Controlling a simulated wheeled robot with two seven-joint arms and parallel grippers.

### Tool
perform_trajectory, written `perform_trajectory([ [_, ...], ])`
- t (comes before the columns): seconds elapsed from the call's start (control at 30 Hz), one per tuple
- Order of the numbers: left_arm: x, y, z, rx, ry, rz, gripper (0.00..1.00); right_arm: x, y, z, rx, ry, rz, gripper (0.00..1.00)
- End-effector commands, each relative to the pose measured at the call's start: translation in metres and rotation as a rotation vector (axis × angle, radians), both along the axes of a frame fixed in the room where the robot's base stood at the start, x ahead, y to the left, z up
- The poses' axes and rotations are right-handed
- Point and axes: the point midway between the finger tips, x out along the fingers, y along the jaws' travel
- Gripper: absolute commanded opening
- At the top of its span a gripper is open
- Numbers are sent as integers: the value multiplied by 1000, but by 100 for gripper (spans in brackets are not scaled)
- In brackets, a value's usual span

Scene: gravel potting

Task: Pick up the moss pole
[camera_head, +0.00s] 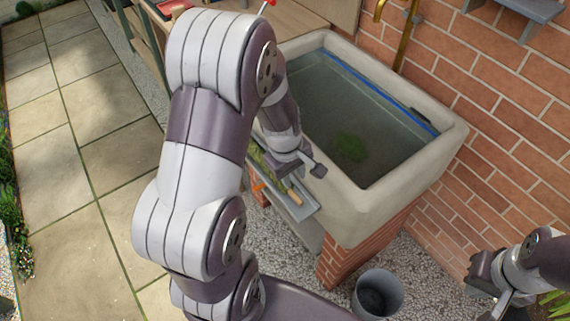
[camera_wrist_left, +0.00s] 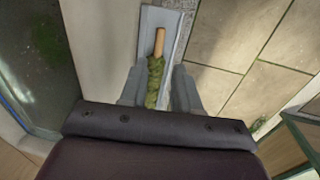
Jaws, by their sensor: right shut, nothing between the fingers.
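The moss pole, a green mossy rod with a bare wooden end, lies in a narrow grey tray (camera_head: 301,211) along the near side of the stone sink. In the left wrist view the pole's wooden end (camera_wrist_left: 159,42) points away, and its mossy part (camera_wrist_left: 155,80) lies between the fingers of my left gripper (camera_wrist_left: 158,78). That gripper is open, with a narrow gap beside the pole. In the head view my left gripper (camera_head: 300,170) is just above the tray, and my arm hides part of the pole. My right gripper (camera_head: 484,288) is shut and empty at the lower right.
The stone sink (camera_head: 447,150) holds water with a green clump (camera_head: 349,147) in it. A grey bucket (camera_head: 392,283) stands on the gravel below. A brick wall (camera_head: 500,100) bounds the right; open paving (camera_head: 105,165) lies left.

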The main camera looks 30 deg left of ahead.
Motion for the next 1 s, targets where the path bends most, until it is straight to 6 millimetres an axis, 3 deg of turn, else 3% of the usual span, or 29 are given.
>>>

**YOUR INSTRUCTIONS**
Nothing but the lines above, starting at the line that contains "- Gripper: absolute commanded opening" and ending at the line that contains "[camera_wrist_left, +0.00s]", should be given again, exactly and without the pictures.

**EXERCISE RESULT**
- Gripper: absolute commanded opening
- At the top of its span a gripper is open
- Numbers are sent as integers: the value multiplied by 1000, but by 100 for gripper (spans in brackets are not scaled)
- In brackets, a value's usual span

Scene: gravel potting

Task: Pick up the moss pole
[camera_head, +0.00s] 
[camera_wrist_left, +0.00s] 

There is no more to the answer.